• _Work required_:
Nothing but the lines from the top of the data to the line holding "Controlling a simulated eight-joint" should be printed, word for word and both ends included; leave the pictures out.

[Stored items]

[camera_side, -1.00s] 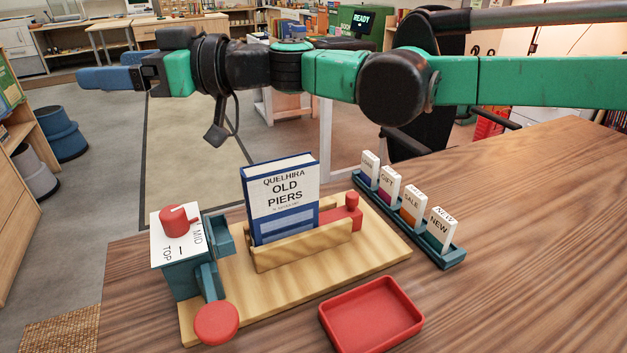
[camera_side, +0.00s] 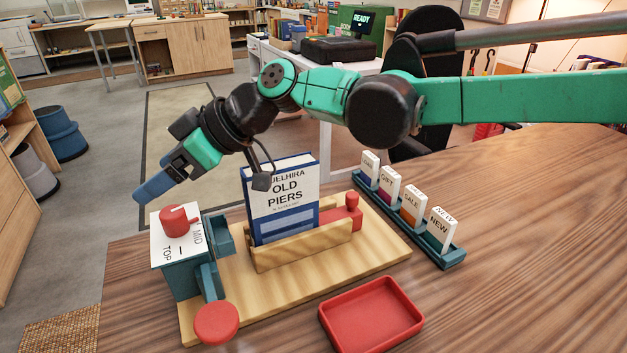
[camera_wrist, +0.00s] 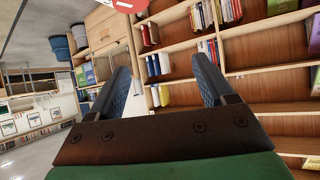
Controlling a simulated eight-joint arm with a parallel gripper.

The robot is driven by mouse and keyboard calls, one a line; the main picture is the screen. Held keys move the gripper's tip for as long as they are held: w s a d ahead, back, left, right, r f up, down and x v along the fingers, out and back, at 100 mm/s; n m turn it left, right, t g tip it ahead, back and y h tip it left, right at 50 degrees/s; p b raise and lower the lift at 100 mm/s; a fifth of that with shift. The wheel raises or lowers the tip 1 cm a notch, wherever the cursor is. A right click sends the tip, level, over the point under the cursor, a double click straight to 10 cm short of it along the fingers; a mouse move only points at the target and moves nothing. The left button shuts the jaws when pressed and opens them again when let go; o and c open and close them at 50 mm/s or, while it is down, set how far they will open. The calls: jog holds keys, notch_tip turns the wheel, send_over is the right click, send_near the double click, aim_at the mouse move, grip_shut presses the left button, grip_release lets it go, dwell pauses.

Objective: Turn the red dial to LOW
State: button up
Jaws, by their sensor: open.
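The red dial (camera_side: 175,221) sits on the white top plate of a teal box (camera_side: 183,277) at the left end of a wooden board. Its raised grip points to the right in the side view. The plate reads TOP at the front and MID at the right; I see no LOW label. My gripper (camera_side: 142,194) hangs tilted down, above and slightly left of the dial, apart from it. In the wrist view its two blue fingers (camera_wrist: 162,72) are spread with nothing between them.
A book, OLD PIERS (camera_side: 282,205), stands in a wooden holder right of the dial. A red knob (camera_side: 216,323) is at the front of the box. A red tray (camera_side: 371,314) and a rack of cards (camera_side: 440,258) lie further right. The table's right side is clear.

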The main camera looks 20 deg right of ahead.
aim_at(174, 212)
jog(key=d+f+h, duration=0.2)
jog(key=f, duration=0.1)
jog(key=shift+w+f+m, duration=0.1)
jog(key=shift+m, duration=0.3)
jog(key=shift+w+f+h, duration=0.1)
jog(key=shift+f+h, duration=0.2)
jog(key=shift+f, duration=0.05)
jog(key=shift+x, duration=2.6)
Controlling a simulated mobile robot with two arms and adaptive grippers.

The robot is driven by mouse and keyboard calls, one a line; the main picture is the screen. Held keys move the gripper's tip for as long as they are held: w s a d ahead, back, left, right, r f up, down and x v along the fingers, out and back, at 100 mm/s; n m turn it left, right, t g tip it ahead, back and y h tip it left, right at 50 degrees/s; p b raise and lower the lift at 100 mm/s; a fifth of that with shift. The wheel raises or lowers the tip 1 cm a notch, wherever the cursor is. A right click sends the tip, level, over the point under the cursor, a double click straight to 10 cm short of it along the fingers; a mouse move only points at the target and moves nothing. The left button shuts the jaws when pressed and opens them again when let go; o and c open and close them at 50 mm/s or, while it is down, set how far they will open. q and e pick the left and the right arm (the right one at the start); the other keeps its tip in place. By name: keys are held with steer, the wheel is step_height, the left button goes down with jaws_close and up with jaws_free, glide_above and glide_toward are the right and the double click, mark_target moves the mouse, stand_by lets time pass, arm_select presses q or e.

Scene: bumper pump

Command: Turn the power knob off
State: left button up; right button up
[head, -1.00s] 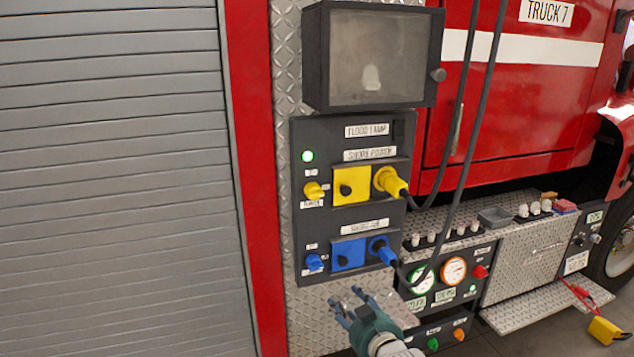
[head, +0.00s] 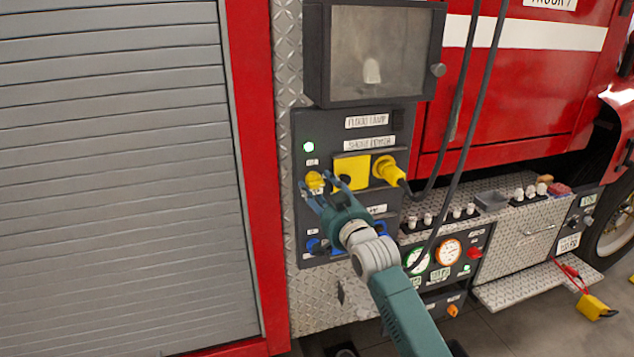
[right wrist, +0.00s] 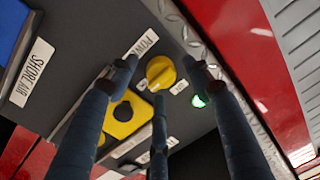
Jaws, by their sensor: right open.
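The power knob is a round yellow knob (head: 314,179) with a raised grip on the dark control panel (head: 370,228), at the left of the yellow shore power row. My right gripper (head: 319,186) is open and reaches up to it from below right. In the right wrist view the yellow knob (right wrist: 160,72) shows between the spread fingertips of my right gripper (right wrist: 160,75). I cannot tell whether any finger touches it. A green light (head: 308,147) glows above the knob. My left gripper is out of view.
A yellow socket cover (head: 351,172) and a yellow plug (head: 386,169) with a hanging cable sit right of the knob. A lamp box (head: 376,55) juts out above.

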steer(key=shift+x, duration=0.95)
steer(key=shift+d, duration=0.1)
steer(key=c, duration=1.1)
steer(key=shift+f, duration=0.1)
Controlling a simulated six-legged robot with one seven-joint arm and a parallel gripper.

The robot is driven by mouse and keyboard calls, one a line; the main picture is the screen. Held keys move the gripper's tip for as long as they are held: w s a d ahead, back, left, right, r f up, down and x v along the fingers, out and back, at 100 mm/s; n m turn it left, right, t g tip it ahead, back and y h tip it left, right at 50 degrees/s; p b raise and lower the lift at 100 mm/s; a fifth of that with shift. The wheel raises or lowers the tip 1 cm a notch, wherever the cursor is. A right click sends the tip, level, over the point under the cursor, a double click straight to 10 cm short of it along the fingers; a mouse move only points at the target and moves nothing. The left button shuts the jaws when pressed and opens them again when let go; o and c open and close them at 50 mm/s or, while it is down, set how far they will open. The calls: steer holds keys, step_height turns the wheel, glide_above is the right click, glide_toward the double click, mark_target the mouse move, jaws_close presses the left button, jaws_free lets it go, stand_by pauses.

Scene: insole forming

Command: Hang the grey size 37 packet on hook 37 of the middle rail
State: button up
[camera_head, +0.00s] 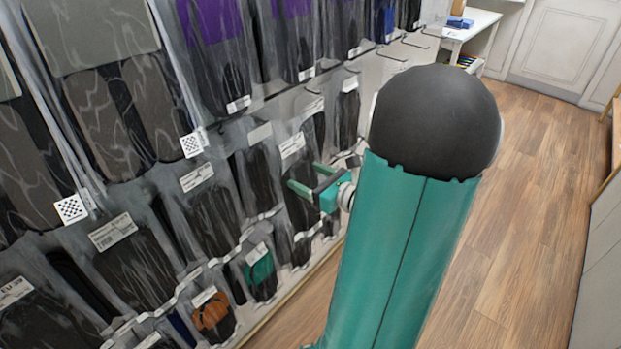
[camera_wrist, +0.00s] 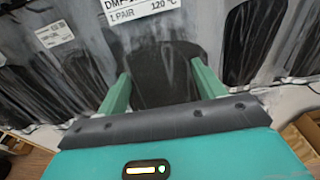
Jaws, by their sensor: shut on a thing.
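My gripper (camera_head: 314,181) is at the wall of hanging packets, in the middle of the head view. It is shut on a clear packet with a dark grey insole (camera_head: 303,210), which has a white label at its top. In the wrist view the packet (camera_wrist: 165,62) hangs between the two green fingers (camera_wrist: 160,82), and its label reads "1 PAIR" and "120 °C". I cannot read its size. Bare wire hooks (camera_head: 392,68) stick out to the upper right of my gripper. Their numbers cannot be read, so I cannot tell which is hook 37.
Dark packets (camera_head: 210,220) hang close to the left of my gripper. Packets with purple insoles (camera_head: 215,50) hang above. Lower down hang an orange one (camera_head: 211,314) and a green one (camera_head: 261,275). A white table (camera_head: 480,22) stands far back; wooden floor (camera_head: 530,150) lies open at the right.

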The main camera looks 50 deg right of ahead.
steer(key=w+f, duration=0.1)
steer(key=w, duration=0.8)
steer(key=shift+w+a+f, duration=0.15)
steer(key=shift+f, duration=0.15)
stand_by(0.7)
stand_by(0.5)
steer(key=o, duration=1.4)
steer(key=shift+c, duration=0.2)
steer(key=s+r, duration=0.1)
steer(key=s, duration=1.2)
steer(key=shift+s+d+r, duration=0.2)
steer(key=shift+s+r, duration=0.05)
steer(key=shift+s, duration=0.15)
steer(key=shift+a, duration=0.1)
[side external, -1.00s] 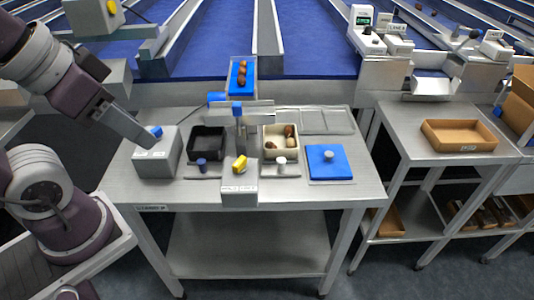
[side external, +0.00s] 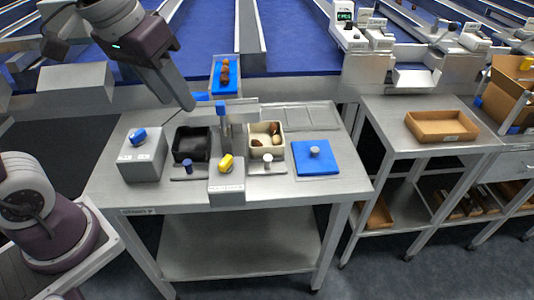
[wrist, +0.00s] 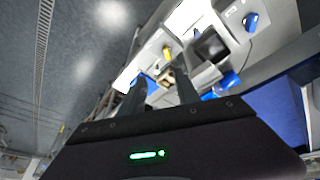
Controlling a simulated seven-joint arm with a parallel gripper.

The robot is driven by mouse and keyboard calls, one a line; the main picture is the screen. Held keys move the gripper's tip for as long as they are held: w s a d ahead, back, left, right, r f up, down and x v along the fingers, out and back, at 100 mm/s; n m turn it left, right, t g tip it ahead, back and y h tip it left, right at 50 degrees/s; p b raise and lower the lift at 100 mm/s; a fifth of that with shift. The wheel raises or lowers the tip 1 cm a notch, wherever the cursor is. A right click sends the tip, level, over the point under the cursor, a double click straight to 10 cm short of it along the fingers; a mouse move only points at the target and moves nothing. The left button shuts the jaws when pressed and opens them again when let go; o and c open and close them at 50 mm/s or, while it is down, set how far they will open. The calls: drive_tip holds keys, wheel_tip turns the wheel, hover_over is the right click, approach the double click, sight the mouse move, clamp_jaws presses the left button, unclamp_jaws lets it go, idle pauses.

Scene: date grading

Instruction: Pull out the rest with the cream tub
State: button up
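The cream tub (side external: 255,130) holds brown dates and a pale piece, on the steel table right of centre. A flat grey rest (side external: 256,171) with a white-topped knob (side external: 267,158) shows at its front edge. In the wrist view the cream tub is small and partly hidden behind a finger. My gripper (side external: 188,106) is in the air above and behind the black tub (side external: 191,145), left of the cream tub and apart from it. The wrist view shows my two fingers (wrist: 158,82) spread with nothing held between them.
A grey box with a blue knob (side external: 138,136) stands at left. A yellow knob (side external: 226,162) tops a block between the tubs. A dark knob (side external: 187,166) fronts the black tub. A blue plate (side external: 303,166) lies right. A central post (side external: 222,122) rises behind.

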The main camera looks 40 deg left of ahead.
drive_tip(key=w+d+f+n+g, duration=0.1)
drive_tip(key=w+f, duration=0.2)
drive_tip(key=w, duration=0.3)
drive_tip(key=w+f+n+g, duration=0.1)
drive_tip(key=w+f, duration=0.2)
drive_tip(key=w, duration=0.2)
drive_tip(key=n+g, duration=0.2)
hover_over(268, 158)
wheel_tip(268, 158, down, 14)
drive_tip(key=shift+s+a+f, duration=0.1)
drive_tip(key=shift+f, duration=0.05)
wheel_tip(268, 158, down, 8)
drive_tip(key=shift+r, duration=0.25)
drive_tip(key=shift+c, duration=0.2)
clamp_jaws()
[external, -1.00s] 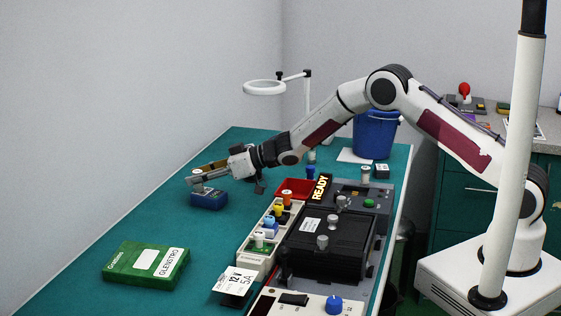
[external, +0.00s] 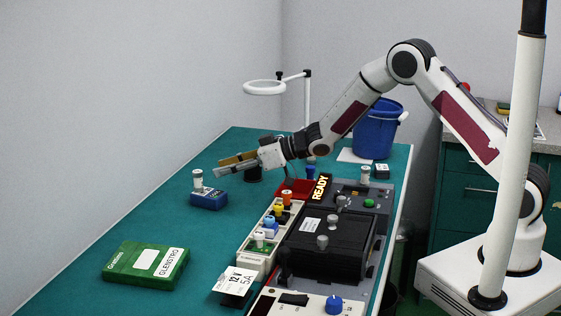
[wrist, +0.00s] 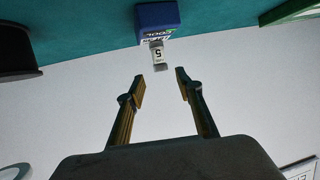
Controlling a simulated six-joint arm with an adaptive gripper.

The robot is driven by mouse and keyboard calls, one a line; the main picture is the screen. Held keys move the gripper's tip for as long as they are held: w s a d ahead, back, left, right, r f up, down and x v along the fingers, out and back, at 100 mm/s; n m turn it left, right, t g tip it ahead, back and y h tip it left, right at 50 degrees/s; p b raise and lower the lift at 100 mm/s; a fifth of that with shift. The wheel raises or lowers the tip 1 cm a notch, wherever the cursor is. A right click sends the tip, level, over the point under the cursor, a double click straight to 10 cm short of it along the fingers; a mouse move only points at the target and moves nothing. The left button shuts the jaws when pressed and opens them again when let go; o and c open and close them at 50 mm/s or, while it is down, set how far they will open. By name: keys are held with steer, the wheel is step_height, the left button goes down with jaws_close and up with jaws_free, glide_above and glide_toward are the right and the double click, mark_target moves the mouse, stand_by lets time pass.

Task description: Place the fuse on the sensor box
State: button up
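The fuse (external: 197,179), a small white and grey cylinder, stands upright on top of the blue sensor box (external: 208,200), towards its left side, in the external view. In the wrist view the fuse (wrist: 158,54) shows a "5" label and sits against the blue box (wrist: 158,16) near the top. My gripper (external: 218,165) is up and to the right of the fuse, apart from it. Its two fingers (wrist: 159,77) are spread in the wrist view, with nothing between them.
A green carton (external: 146,265) lies at the front left. A dark round object (external: 252,174) stands behind the gripper. The test console (external: 325,240) and a rack of coloured fuses (external: 262,247) fill the right side. The teal table left of the rack is largely clear.

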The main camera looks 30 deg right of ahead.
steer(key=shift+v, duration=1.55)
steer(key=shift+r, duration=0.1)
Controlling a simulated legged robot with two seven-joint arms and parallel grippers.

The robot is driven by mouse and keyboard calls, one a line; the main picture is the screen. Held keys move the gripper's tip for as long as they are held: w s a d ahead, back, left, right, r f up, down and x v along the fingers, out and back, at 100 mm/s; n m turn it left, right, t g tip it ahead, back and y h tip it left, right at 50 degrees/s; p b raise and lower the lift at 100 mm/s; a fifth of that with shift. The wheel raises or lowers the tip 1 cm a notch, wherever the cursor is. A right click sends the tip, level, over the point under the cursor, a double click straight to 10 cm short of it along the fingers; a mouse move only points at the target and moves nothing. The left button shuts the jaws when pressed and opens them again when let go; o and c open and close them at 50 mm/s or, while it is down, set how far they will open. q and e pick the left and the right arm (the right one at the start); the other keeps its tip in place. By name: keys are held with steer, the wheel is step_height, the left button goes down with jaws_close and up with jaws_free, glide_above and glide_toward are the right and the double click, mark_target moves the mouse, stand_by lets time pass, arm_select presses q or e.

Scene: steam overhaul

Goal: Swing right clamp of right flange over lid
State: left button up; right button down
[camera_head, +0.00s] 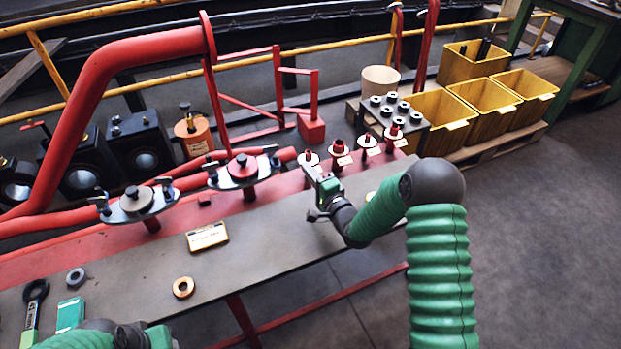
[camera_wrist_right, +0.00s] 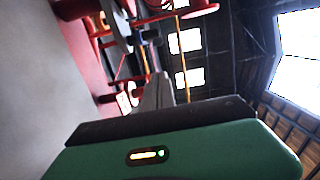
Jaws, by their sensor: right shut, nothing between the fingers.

• _Finished task_:
[camera_side, -1.00s] 
[camera_side, +0.00s] 
[camera_wrist, +0.00s] 
Controlling a simulated eight-joint arm with a parallel gripper.

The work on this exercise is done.